JOSÉ LEZAMA LIMA
LA EXPRESIÓN AMERICANA
UNDÉCIMA ENTREGA
CAPÍTULO I (4)
Mitos y cansancio clásico (4)
En la otra estación imaginativa, los monstruos son colocados en la
tierra desconocida, en la incunnábula. Yo le llamaría a la fiebre que recorrió
la Europa prerrenacentista, la imaginación de Kublai Kan, desatada por los
viajes de Marco Polo a Cipango. La imaginación de un imperio centrado en una
nueva ciudad, por una dinastía que se inicia, donde situar los monstruos como nuevas maravillas del mundo. Los sonajeros
en el combate de los chalquenses, parecen recordar las instrucciones musicales
de Kublai Kan, para entrar en el combate. “Tan pronto como se disponía el orden
del combate, los músicos hacían sonar un número infinito de instrumentos de
viento, atabales y chirimías, y todos cantaban a toda voz, según la costumbre
de los tártaros antes de entrar en la lucha. No comenzaban a pelear antes de
oír la señal emitida por címbalos y tambores, y era tal el tañer de címbalos y
el golpear de tambores y tal el canto, que era maravilla para el oído”. Todavía
en la época de Coleridge, precisado por las nubes marmóreas del opio, la ciudad
de Kublai Kan, mantenía sus emblemáticos poderes imaginativos. Se buscaba por
todas partes algo mongólico, bárbaro y desusado, que calmase el cansancio de la
dinastía de los Sung. La intimidad que guía a los hombres de la conquista es el
encuentro de una sangre nueva o bárbara, que en plena entrada del Renacimiento,
aportarse el nuevo fervor. Se diría que en las cortes de Juan II, de Francisco
I, de Enrique VIII, había el deseo de encontrar los nuevos mongoles, los nuevos
bárbaros, la nueva sangre. Esa apetencia de imaginaria búsqueda mongólica,
unida a los restos de la imaginación provenzal, traía aparejado el concepto del
“salvaje bueno”, y posteriormente de las “indias galantes” en la época ya
remansada de Couperin, donde el cansancio de la imaginación europea había
descendido de la búsqueda de la bondad al
encuentro de las delicias.
La imaginación de Kublai Kan está vivaz y en relumbre en nuestros días.

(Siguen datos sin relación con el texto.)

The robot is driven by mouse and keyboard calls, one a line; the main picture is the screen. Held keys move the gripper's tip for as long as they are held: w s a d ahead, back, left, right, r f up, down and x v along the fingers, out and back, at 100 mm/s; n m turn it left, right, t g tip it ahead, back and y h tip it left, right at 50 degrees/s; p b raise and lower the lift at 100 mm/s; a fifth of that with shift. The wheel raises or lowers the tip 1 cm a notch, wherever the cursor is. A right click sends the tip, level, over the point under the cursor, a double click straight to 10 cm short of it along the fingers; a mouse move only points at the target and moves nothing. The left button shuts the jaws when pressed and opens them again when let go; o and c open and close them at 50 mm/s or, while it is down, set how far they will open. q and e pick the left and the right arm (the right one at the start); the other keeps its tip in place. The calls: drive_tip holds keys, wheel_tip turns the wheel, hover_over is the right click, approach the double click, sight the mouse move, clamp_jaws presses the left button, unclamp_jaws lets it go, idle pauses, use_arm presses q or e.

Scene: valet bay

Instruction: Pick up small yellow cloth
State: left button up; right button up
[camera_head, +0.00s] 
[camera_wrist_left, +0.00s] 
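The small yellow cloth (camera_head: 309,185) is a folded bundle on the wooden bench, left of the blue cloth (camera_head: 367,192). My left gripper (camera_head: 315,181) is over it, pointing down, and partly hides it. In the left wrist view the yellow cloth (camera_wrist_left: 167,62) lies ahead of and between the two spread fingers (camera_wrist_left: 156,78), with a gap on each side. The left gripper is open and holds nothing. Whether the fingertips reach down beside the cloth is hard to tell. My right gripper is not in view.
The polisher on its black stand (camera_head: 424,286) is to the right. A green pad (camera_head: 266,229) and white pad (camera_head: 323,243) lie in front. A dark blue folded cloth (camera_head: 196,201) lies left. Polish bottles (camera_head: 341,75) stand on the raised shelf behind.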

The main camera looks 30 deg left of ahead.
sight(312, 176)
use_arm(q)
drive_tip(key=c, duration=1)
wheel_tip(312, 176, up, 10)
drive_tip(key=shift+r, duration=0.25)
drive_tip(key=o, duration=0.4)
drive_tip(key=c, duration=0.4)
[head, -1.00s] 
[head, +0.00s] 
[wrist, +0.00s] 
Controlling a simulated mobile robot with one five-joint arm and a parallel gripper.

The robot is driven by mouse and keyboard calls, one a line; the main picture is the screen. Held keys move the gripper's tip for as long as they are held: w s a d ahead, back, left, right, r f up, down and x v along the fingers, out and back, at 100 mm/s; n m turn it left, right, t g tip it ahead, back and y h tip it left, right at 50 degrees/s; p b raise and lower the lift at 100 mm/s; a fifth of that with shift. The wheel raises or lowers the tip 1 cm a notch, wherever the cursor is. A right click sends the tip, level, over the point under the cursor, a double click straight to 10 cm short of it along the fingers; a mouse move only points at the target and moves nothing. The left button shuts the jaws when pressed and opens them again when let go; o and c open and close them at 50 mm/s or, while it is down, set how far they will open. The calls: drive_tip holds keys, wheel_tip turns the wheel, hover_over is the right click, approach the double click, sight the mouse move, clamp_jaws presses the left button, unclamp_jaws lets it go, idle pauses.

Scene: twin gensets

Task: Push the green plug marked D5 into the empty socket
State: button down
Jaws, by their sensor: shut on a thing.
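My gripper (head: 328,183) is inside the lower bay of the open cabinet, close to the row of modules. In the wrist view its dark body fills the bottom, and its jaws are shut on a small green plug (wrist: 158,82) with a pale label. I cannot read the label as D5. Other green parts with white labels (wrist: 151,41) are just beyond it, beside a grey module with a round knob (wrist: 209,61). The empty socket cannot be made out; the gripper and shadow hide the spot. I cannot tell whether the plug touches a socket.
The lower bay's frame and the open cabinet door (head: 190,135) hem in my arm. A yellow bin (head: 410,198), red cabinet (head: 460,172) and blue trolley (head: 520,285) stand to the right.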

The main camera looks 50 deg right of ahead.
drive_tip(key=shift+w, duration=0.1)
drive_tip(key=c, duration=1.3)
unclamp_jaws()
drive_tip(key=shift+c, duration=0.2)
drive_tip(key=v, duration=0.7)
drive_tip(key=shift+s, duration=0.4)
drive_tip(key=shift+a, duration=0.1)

Cuando en La tierra purpúrea de
Hudson, el relato de los estancieros en lo inverosímil y desusado, llega a la
gran serpiente lampalagua, del tamaño del muslo de un hombre, que absorbe el
aire, a través de la distancia, poniendo en camino la presa, hasta adentrarse
por la cueva de su garganta -retrotrae a la era de la imaginación Kublai Kan.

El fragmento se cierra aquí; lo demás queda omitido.